Members of the Na̲nwak̲olas Council First Nations have paddled the canoe through Johnstone Strait to Tsa-Kwa-Luten Lodge, a We Wai Kai First Nation healing center on Quadra Island, where the boat will be based.

For Callegari, the project has rekindled his own deep love of traditional crafts. “It’s like page one of being human,” he says.

The more you learn about the natural world, the plants and other resources and how to use them to live and thrive in a place, the less you see that place as ‘wild.’ It simply becomes home.

Ancient Canoes, New Connections

Henderson, Everson, and Chickite worked on Na̱max̱sa̱la in the H’kusam forest near Sayward, British Columbia, for a month.

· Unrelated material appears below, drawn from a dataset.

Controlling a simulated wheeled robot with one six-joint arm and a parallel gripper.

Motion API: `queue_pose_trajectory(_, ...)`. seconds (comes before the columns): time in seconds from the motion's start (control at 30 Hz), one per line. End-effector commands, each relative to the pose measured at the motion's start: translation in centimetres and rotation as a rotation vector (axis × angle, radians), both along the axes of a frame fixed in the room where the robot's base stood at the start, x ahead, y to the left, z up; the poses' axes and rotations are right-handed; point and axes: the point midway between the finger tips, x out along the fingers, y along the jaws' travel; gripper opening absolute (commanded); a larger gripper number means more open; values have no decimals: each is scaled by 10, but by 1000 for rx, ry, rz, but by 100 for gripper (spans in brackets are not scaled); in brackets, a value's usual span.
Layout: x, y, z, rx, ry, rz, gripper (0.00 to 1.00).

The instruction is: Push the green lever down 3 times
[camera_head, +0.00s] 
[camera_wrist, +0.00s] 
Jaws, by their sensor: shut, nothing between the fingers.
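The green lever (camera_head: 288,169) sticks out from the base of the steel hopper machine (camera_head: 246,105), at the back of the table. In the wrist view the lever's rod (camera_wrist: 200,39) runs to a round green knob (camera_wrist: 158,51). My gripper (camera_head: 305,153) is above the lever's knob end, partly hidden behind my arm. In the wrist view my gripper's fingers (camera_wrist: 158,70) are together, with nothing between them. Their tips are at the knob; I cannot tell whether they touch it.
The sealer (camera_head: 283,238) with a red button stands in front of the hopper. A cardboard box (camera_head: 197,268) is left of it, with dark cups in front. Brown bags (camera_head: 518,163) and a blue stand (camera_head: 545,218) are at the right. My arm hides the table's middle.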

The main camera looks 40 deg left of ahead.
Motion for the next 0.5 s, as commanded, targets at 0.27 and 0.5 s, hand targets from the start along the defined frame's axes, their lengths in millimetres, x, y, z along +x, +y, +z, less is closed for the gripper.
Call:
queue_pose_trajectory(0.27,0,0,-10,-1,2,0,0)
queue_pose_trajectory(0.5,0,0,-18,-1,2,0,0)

Callegari visited for the film and for fun, one time with his two children in tow.

Back at home near Sayward, Callegari is working to finish the film project, which Na̲nwak̲olas Council will launch later this year.

Katherine Palmer Gordon, Na̲nwak̲olas’s communications lead, says the council and the carvers have appreciated Callegari’s passion and dedication to the project. “It’s really gratifying to work with someone so committed to Indigenous rights and reciprocity, and sensitive to the history and culture,” Gordon says. “We all offer a huge gilakas’la [thank you] to Grant.” 

Once the project is complete, Callegari says he’d like to build something with his young son and daughter: a small dugout canoe made of cedar—perhaps a replica of Na̱max̱sa̱la, using “the same techniques, the same cuts, the same steaming process,” Callegari says, “just scaled down.”

It would be a chance to slow down and plant seeds for his kids, to honor the past while creating a blueprint for the future.